J.-D. P. : Les sociétés cotées le sont sur un marché liquide et international. L’argent circule librement d’un pays ou d’un secteur à l’autre. Les exigences sont les mêmes.

Dans quelle mesure le crédit fournisseur, lié à la longueur des délais de paiements, contribue-t-il aux résultats de la grande distribution ?
J.-D. P. : C’est la principale raison pour laquelle le métier de distributeur requiert moins de capital engagé que le métier de fabricant, en particulier dans l’alimentaire : le consommateur paie comptant, les fournisseurs sont payés avec un délai.

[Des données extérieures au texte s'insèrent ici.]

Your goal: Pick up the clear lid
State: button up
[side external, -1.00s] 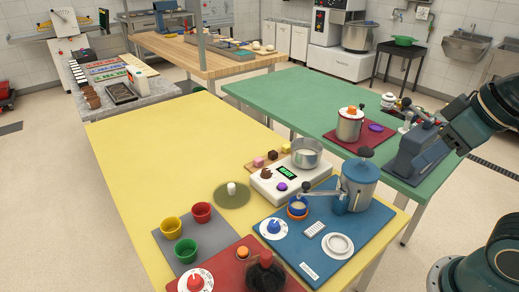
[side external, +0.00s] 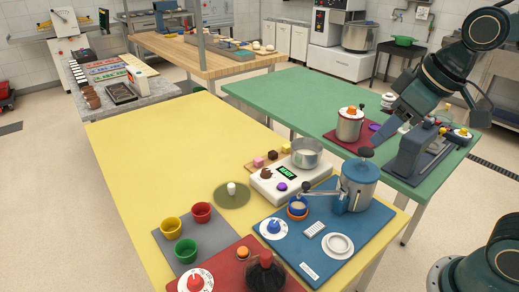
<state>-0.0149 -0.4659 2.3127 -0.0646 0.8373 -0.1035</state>
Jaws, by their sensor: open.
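The clear lid (side external: 232,196) looks like a see-through, olive-tinted disc with a white knob in its middle. It lies flat on the yellow table (side external: 150,140), left of the white scale, and nothing covers it. My gripper (side external: 394,126) hangs over the green table at the right, pointing down and to the left. It is open, well apart from the lid and higher than it. Its fingertips are small and partly blend with the grey-blue machine behind.
A white scale (side external: 264,187) with a metal pan (side external: 306,153) stands right of the lid. Red, yellow and green cups (side external: 186,249) stand in front-left. The yellow table's back left is clear.

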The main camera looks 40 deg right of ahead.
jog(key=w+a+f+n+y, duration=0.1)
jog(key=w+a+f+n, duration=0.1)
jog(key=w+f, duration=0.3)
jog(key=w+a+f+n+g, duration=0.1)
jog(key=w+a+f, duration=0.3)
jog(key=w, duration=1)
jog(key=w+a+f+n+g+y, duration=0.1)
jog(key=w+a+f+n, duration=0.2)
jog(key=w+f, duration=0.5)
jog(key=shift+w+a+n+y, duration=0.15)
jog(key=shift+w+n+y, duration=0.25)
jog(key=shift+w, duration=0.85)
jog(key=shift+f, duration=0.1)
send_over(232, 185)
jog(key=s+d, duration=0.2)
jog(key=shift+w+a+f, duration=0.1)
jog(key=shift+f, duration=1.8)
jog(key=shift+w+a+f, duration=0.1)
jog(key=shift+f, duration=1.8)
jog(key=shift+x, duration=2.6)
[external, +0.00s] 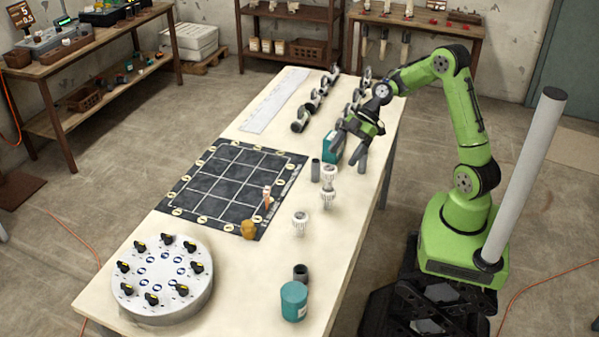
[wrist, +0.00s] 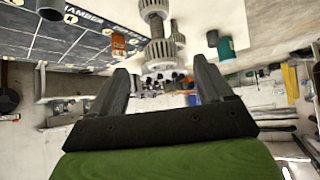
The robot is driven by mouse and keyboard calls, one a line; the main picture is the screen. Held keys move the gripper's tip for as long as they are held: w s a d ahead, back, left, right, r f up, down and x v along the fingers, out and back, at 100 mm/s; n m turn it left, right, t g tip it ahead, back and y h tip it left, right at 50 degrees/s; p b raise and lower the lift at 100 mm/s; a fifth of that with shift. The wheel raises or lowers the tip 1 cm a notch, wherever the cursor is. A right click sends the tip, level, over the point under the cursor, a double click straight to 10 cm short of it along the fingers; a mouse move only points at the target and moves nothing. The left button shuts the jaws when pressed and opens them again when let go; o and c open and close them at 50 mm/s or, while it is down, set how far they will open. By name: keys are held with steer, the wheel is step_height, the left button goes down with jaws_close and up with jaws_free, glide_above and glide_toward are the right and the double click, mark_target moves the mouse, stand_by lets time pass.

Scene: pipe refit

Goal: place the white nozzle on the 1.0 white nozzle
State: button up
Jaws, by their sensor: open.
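White ribbed nozzles stand on the cream table. One nozzle (external: 329,172) is close to a second nozzle (external: 327,195), and a third nozzle (external: 300,222) stands apart nearer the camera. I cannot read any size marking, so I cannot tell which is the 1.0 nozzle. My gripper (external: 347,164) is open and empty, fingers pointing down, just beyond and right of the closest nozzles. In the wrist view a large white and grey nozzle (wrist: 160,51) shows ahead, between and beyond the open fingers of my gripper (wrist: 160,66). A smaller nozzle (wrist: 178,38) is partly behind it.
A teal cylinder (external: 294,301) and a dark ring (external: 300,273) are at the near end. A black grid mat (external: 225,185) and a round grey drum (external: 162,276) lie left.

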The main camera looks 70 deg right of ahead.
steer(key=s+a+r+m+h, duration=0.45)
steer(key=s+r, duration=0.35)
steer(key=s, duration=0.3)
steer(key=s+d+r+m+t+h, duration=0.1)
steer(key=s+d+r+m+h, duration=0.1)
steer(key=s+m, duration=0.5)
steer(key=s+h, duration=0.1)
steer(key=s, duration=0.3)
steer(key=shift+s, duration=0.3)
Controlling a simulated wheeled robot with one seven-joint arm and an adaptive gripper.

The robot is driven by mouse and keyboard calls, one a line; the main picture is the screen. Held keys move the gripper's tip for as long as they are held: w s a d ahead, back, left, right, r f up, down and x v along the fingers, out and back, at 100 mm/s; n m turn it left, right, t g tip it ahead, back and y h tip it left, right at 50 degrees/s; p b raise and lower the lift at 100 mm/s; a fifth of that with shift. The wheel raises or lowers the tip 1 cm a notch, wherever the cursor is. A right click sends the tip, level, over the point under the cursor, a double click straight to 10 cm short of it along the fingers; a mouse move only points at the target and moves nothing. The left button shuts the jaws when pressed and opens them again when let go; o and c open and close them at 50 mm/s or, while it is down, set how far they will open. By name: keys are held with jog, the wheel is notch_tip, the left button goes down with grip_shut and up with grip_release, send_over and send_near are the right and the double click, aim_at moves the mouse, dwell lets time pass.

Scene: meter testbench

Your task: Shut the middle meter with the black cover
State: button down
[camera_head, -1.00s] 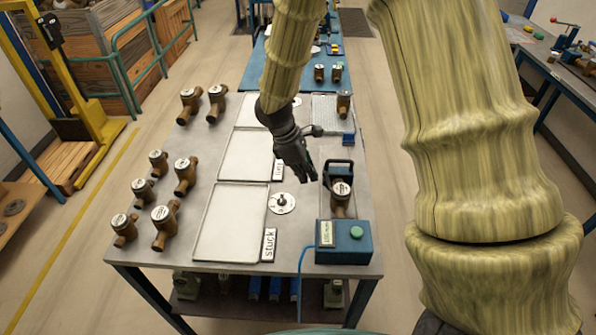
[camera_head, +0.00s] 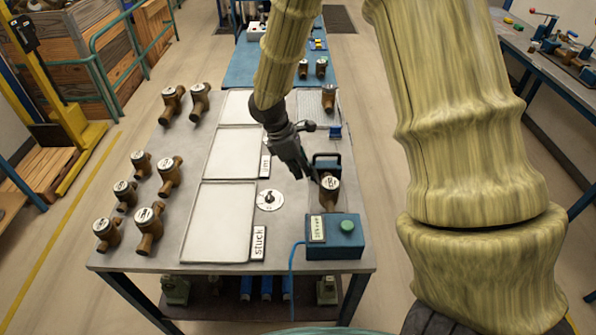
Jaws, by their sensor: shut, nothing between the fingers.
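My gripper (camera_head: 308,177) is dark and shut, with nothing visible in it. It points down over the right part of the grey table. Its tips are just left of a brass meter (camera_head: 329,189) with a pale round dial; I cannot tell whether they touch. This meter stands between a black, handle-like frame (camera_head: 327,158) behind it and a blue box in front. Several other brass meters with pale dials stand along the left side, one of them near the middle of that group (camera_head: 169,174). I cannot make out a black cover on any meter.
The blue box (camera_head: 336,238) has a green button and a cable. Flat white trays (camera_head: 216,222) lie mid-table, one beside a "stuck" label (camera_head: 258,243). A round pale disc (camera_head: 269,200) lies near my gripper. Another meter (camera_head: 330,97) stands at the back right.

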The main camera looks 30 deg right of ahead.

Y a-t-il des signes que la course à la part de marché a porté préjudice aux résultats financiers d’une enseigne ?
J.-D. P. : La course à la part de marché de façon débridée, oui ; de ce fait, la guerre des prix en alimentaire a fait pression sur les profits de tous les distributeurs, et poussé à la consolidation des achats. Leclerc maintient une pression constante sur les prix, quitte à pincer ses marges, car ses adhérents ont dans l’ensemble des horizons de temps de retour sur investissement qui sont plus longs que ceux d’une société cotée. Ils développent un modèle économique dans lequel l’hypermarché sert de locomotive à une galerie marchande qu’ils possèdent généralement. C’est ainsi que se crée une valeur patrimoniale dans la durée. Cela donne des marges de manœuvre à court terme.

L’évolution récente de l’offre dans les hypermarchés, privilégiant l’alimentaire au détriment des rayons équipement, a-t-elle eu l’apparence d’un impact sur leur rentabilité ?
J.-D. P. : Le problème général est que le non-alimentaire des hypermarchés a été de plus en plus attaqué par les distributeurs spécialistes, dont les plus efficaces offrent le meilleur des deux mondes : des prix bas en entrée de gamme, et un bon niveau de service. Les hypermarchés ont donc vu leur marge se réduire en non-alimentaire globalement. Par ailleurs, les formats alimentaires de proximité ont gagné en attractivité (présence du frais, compétitivité en prix). C’est donc par nécessité que les hypermarchés ont renforcé l’attractivité de leur offre alimentaire, et ils ont bien fait.

L’essor puis le reflux du maxidiscompte doit-il plus aux évolutions réglementaires ou au comportement des consommateurs ?
J.-D. P. : C’est essentiellement dû à l’évolution de l’offre : des produits d’entrée de gamme très économiques ont été introduits en hypermarché ; le format supermarché a en règle générale amélioré sa compétitivité en prix ; les enseignes de maxidiscompte dont la proposition était uniquement centrée vers le prix bas ont décliné.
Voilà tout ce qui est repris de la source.